■ Provided data ■
— BEGIN —
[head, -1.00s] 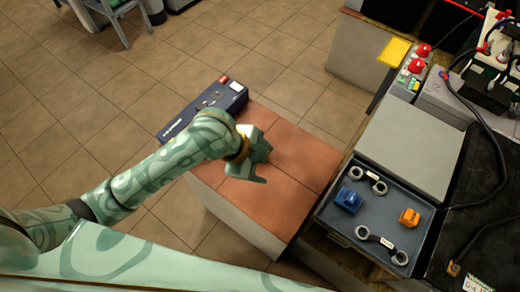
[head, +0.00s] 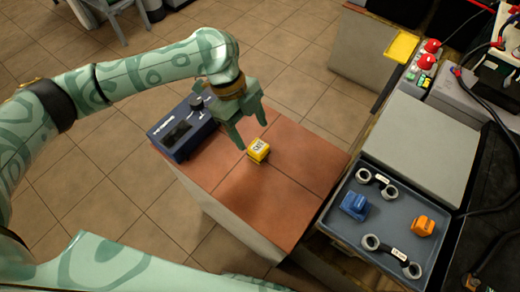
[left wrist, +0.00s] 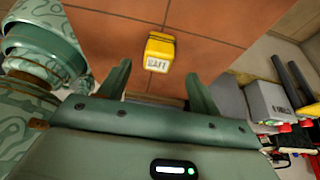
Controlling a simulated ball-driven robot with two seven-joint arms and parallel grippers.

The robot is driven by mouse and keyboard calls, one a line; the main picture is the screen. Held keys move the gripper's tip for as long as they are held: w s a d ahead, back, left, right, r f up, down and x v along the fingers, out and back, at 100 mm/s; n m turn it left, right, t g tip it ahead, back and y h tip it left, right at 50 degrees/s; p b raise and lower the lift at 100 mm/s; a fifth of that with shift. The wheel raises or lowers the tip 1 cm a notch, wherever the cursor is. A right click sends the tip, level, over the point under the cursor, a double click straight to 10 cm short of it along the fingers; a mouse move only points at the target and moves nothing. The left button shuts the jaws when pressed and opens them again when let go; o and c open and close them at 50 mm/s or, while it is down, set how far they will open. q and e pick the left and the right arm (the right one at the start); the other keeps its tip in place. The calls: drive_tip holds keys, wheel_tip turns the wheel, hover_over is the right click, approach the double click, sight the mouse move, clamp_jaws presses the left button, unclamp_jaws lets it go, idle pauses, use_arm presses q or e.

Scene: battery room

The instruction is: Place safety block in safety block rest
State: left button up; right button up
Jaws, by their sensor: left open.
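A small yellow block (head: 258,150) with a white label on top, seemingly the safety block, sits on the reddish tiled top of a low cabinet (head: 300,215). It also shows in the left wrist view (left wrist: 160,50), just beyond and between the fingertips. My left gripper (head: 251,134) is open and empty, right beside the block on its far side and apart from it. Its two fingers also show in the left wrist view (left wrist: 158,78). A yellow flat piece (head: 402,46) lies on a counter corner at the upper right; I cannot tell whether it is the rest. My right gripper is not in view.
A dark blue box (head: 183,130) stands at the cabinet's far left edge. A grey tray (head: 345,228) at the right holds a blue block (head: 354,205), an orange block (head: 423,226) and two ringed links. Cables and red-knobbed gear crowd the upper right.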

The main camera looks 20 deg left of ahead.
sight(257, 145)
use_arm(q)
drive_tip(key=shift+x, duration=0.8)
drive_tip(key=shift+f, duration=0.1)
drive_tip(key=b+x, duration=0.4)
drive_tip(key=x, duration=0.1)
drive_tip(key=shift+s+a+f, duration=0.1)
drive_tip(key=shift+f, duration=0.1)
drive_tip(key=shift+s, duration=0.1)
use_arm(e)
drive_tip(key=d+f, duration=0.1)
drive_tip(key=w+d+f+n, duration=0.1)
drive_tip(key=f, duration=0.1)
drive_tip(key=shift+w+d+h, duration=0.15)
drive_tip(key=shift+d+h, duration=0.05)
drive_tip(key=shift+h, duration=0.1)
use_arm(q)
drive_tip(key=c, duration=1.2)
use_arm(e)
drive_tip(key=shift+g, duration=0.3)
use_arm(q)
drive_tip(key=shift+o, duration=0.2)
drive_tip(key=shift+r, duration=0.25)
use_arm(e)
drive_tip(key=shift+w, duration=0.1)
— END —
■ Your objective ■
Copy out the data above exactly, except the pictures.

■ Task solution ■
[head, -1.00s] 
[head, +0.00s] 
[left wrist, +0.00s] 
Controlling a simulated ball-driven robot with two seven-joint arms and parallel grippers.

The robot is driven by mouse and keyboard calls, one a line; the main picture is the screen. Held keys move the gripper's tip for as long as they are held: w s a d ahead, back, left, right, r f up, down and x v along the fingers, out and back, at 100 mm/s; n m turn it left, right, t g tip it ahead, back and y h tip it left, right at 50 degrees/s; p b raise and lower the lift at 100 mm/s; a fifth of that with shift. The wheel raises or lowers the tip 1 cm a notch, wherever the cursor is. A right click sends the tip, level, over the point under the cursor, a double click straight to 10 cm short of it along the fingers; a mouse move only points at the target and moves nothing. The left button shuts the jaws when pressed and opens them again when let go; o and c open and close them at 50 mm/s or, while it is down, set how far they will open. q and e pick the left and the right arm (the right one at the start); the other keeps its tip in place. The calls: drive_tip holds keys, wheel_tip turns the wheel, hover_over is the right click, approach the double click, sight the mouse move, clamp_jaws presses the left button, unclamp_jaws lets it go, idle pauses, use_arm presses q or e.

Scene: battery room

The instruction is: Place safety block in safety block rest
State: left button up; right button up
Jaws, by their sensor: left open.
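A small yellow block (head: 258,150) with a white label on top, seemingly the safety block, sits on the reddish tiled top of a low cabinet (head: 300,215). It also shows in the left wrist view (left wrist: 160,50), just beyond and between the fingertips. My left gripper (head: 251,134) is open and empty, right beside the block on its far side and apart from it. Its two fingers also show in the left wrist view (left wrist: 158,78). A yellow flat piece (head: 402,46) lies on a counter corner at the upper right; I cannot tell whether it is the rest. My right gripper is not in view.
A dark blue box (head: 183,130) stands at the cabinet's far left edge. A grey tray (head: 345,228) at the right holds a blue block (head: 354,205), an orange block (head: 423,226) and two ringed links. Cables and red-knobbed gear crowd the upper right.

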The main camera looks 20 deg left of ahead.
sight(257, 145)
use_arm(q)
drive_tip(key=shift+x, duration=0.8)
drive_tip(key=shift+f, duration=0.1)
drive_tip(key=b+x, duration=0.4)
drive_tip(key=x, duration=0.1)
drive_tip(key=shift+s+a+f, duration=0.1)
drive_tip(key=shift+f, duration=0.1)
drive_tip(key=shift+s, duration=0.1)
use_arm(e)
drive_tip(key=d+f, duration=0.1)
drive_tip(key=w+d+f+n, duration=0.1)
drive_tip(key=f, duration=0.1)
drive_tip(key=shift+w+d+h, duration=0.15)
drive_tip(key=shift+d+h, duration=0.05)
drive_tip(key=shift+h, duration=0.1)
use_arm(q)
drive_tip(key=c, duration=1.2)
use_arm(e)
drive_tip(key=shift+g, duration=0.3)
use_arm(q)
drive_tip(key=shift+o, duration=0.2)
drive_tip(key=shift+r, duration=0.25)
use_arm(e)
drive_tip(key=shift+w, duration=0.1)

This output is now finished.